As part of Congress’s additional $80 billion in funding over 10 years (which was included in the Inflation Reduction Act), the Government Accountability Office is pushing the Internal Revenue Service to do more to close the $428 billion annual tax gap. This would include stricter enforcement of tax laws to collect unpaid taxes.

The Government Accountability Office Report

In a report released Monday, the GAO said the IRS could reduce the tax gap in part by enforcing tax laws. The Biden Administration passed the Inflation Reduction Act along party lines over the summer, providing the IRS with $79.4 billion in funding over the next decade, some of which will go toward enforcement, but other funds will be used to improve taxpayer service and IRS technology as well as hire more IRS employees to replace retiring employees.

“Limitations in the systems IRS uses to account for federal taxes receivable and other unpaid assessment balances continued to exist during fiscal year 2022,” said the report. “In addition, continuing information system control deficiencies in areas such as encryption and configuration of security settings increase the risk of unauthorized access to, modification of, or disclosure of sensitive financial and taxpayer data and disruption of critical operations.”

IRS Not Listening

According to the GAO, it has made numerous recommendations to the IRS in previous reports, and if they had been implemented fully, they could have significantly improved the IRS’s ability to enforce tax laws in high-risk areas. There are still 176 recommendations unimplemented by the IRS as of this month, including 25 that the GAO considers a high priority.

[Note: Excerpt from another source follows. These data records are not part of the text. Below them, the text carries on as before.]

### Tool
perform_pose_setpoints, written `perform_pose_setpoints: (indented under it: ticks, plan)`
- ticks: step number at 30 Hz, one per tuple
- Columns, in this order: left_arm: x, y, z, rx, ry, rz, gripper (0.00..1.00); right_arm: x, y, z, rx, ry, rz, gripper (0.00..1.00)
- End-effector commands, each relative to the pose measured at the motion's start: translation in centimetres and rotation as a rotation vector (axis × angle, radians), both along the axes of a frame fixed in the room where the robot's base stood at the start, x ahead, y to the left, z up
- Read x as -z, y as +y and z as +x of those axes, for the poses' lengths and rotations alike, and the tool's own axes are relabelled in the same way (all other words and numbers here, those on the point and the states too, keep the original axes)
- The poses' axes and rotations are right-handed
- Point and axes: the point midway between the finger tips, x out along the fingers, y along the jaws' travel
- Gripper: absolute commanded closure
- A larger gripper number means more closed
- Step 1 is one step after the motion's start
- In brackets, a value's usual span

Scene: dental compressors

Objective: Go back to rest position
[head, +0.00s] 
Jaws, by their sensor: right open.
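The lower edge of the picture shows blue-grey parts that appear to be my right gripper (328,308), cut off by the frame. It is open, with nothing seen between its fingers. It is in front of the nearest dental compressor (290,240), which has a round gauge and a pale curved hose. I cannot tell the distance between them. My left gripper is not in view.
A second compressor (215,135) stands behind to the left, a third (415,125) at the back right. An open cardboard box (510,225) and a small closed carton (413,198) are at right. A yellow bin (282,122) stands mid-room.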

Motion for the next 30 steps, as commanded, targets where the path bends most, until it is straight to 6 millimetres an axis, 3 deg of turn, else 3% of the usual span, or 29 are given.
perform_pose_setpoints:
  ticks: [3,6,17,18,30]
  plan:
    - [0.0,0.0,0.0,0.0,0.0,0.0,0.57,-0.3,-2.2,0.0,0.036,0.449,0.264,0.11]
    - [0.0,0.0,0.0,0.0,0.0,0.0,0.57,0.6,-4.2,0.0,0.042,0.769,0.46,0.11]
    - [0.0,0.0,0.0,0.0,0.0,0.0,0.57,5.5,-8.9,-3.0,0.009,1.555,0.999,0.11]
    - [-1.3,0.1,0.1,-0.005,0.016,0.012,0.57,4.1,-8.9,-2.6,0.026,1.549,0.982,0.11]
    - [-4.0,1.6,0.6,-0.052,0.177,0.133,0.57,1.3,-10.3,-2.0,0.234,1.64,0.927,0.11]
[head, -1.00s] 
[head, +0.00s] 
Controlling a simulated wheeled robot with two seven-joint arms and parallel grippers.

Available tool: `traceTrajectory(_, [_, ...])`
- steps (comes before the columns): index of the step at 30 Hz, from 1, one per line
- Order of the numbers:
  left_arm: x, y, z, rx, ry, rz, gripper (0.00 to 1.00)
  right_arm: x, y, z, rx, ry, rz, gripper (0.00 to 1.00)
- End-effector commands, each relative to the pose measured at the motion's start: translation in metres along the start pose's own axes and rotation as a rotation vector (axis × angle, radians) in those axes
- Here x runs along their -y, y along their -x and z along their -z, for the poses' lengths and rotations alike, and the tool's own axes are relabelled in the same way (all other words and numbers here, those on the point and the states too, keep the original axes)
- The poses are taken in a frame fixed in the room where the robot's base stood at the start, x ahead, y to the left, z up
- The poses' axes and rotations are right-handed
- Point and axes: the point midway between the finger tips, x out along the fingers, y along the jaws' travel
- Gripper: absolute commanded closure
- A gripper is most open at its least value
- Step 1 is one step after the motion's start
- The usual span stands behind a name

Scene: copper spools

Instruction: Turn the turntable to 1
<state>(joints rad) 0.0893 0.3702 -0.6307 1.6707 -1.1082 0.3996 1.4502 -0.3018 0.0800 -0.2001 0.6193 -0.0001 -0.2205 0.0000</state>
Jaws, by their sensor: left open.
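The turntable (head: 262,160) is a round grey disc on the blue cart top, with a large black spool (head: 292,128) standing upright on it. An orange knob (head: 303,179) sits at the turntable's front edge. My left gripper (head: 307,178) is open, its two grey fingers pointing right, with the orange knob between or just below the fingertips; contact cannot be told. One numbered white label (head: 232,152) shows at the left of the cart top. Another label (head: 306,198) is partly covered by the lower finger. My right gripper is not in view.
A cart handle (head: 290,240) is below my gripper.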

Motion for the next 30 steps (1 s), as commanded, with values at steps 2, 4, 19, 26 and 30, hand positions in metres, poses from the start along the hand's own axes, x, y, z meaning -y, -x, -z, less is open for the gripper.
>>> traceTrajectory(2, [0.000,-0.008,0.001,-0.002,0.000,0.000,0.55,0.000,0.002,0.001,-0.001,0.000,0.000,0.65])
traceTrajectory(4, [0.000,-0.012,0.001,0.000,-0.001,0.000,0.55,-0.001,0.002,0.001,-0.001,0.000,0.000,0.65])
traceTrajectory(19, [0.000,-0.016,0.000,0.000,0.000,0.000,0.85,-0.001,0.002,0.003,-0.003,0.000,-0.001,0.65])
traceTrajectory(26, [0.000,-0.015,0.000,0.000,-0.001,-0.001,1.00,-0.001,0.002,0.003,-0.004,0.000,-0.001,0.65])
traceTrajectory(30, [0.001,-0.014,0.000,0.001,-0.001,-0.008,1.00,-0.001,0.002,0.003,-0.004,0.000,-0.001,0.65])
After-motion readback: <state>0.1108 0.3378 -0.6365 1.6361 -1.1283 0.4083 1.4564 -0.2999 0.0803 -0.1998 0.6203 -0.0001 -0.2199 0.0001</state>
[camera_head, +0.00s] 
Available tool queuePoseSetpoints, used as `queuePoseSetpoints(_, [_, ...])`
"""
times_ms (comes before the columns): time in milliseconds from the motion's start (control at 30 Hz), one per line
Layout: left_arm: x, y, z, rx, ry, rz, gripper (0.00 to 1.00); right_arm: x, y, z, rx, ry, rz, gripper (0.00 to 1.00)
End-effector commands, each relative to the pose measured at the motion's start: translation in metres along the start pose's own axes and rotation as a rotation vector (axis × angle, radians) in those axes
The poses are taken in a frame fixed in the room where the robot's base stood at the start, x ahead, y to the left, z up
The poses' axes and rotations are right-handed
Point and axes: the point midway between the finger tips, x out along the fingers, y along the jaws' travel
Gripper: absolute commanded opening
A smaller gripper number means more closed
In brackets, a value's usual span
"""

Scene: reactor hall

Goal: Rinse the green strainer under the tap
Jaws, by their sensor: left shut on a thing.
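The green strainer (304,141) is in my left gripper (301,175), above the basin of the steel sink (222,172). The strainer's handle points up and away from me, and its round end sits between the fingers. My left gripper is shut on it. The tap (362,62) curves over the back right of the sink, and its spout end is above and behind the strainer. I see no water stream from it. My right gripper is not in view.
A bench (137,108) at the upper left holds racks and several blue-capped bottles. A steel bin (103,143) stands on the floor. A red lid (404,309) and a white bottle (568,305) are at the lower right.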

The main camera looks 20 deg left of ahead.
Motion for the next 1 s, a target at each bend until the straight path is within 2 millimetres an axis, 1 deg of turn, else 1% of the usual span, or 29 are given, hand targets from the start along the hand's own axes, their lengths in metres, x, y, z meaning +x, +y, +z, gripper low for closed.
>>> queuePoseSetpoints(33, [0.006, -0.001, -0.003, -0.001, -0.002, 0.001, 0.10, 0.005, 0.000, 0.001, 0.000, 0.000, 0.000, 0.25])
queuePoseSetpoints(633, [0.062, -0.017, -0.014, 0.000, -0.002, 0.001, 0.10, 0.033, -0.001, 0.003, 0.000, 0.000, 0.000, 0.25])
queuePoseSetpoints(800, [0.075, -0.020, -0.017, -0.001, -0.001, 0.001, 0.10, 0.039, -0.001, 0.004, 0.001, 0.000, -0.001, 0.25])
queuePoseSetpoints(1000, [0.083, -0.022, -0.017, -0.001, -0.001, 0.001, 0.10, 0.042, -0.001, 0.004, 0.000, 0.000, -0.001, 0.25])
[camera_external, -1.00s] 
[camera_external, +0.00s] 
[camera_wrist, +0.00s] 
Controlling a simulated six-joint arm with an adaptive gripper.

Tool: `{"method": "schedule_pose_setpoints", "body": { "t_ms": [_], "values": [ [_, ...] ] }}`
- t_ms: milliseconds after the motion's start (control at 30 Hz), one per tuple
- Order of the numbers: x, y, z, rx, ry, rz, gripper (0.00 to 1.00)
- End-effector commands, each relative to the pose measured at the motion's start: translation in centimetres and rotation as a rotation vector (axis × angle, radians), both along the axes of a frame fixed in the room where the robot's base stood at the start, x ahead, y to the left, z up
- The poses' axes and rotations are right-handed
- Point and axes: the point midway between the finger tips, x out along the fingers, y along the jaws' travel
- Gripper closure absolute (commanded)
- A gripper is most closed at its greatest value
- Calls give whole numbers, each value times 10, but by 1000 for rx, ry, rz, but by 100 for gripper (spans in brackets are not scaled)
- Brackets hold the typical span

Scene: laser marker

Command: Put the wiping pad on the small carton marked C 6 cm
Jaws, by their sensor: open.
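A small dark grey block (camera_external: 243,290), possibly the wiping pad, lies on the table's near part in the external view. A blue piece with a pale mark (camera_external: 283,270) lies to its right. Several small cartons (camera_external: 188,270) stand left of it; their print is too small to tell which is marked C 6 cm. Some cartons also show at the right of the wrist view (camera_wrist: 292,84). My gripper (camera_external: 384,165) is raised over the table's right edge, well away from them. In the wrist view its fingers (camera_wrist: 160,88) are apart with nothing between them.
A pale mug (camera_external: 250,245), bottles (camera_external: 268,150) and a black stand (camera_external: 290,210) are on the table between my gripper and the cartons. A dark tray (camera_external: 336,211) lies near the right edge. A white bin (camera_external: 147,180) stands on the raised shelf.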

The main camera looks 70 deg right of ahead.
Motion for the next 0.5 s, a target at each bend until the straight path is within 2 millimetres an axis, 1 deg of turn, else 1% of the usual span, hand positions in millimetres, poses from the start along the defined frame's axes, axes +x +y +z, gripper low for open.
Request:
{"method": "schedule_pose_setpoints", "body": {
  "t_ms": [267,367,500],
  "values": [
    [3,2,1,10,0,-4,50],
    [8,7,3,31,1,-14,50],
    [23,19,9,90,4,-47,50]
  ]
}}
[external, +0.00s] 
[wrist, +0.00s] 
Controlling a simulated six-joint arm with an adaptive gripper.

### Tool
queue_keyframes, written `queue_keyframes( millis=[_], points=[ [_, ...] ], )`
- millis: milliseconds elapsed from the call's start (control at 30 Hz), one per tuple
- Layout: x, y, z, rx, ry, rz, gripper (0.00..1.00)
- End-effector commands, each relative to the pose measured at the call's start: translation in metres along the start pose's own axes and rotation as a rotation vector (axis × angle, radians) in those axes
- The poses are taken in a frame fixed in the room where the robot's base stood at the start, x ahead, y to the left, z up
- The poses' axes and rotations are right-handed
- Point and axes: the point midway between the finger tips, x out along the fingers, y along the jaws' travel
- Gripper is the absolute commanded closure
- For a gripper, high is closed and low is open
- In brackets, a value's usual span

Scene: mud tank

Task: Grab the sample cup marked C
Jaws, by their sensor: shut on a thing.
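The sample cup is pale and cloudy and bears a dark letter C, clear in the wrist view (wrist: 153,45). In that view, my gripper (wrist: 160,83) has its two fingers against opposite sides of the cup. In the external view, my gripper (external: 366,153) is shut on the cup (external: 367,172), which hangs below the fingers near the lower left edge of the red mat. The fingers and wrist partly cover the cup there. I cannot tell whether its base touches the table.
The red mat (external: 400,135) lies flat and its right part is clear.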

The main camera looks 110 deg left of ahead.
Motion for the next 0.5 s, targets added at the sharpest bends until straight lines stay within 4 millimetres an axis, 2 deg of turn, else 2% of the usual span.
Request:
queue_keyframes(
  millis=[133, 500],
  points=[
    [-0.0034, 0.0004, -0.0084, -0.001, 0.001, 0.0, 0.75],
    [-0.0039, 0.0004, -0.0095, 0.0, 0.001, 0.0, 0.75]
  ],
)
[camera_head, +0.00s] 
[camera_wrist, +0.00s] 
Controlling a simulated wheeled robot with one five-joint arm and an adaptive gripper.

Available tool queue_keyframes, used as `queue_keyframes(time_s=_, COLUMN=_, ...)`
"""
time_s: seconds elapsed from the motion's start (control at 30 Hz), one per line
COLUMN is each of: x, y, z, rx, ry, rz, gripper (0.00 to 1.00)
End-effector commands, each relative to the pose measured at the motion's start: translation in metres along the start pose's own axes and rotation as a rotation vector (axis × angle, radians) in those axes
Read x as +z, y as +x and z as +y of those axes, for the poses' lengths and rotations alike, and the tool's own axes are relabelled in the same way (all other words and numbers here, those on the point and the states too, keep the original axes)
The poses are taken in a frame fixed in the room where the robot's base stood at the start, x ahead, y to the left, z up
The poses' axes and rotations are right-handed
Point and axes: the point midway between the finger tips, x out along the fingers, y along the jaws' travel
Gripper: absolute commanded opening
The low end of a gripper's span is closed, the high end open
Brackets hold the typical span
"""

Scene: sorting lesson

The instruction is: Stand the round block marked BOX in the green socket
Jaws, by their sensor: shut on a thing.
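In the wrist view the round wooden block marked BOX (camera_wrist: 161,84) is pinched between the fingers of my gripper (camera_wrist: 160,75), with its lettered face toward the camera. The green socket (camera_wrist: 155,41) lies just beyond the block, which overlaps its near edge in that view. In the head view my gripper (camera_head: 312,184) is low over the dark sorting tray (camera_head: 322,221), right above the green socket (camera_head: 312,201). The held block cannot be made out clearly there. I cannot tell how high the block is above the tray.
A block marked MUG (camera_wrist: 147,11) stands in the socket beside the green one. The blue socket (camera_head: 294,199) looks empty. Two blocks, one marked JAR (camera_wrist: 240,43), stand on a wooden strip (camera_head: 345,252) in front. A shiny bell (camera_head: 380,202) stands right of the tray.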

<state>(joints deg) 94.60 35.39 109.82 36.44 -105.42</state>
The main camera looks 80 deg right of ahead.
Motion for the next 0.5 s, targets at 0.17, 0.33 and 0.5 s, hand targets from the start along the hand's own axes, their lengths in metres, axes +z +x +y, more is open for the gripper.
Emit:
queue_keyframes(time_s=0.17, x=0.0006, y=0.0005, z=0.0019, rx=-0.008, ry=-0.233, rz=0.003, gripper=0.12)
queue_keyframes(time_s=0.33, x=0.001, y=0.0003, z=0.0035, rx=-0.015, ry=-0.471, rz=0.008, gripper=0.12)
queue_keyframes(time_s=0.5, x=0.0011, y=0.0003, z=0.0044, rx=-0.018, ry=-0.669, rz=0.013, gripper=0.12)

“While IRS made progress in addressing the lack of a subsidiary ledger for unpaid assessments, certain system limitations and errors in taxpayer accounts nevertheless continue to hinder IRS’s ability to effectively manage its unpaid tax assessments on a timely basis,” said the report. “Specifically, IRS’s financial systems currently cannot report the balances of the various categories of unpaid assessments, including gross taxes receivables, without significant inaccuracies. Instead, IRS uses a complex and labor-intensive statistical estimation process to compensate for system limitations and errors in taxpayer accounts to annually derive these figures.”

Wrap Up

It seems as though the GAO has outlined multiple helpful suggestions to the IRS in hopes that they will use this huge increase in funding to fix a lot of the problems that they have within the agency. The GAO is not the only group to outline suggestions for the IRS, as Janet Yellen, the United States Treasury Secretary also laid out a 6-month plan to help the IRS.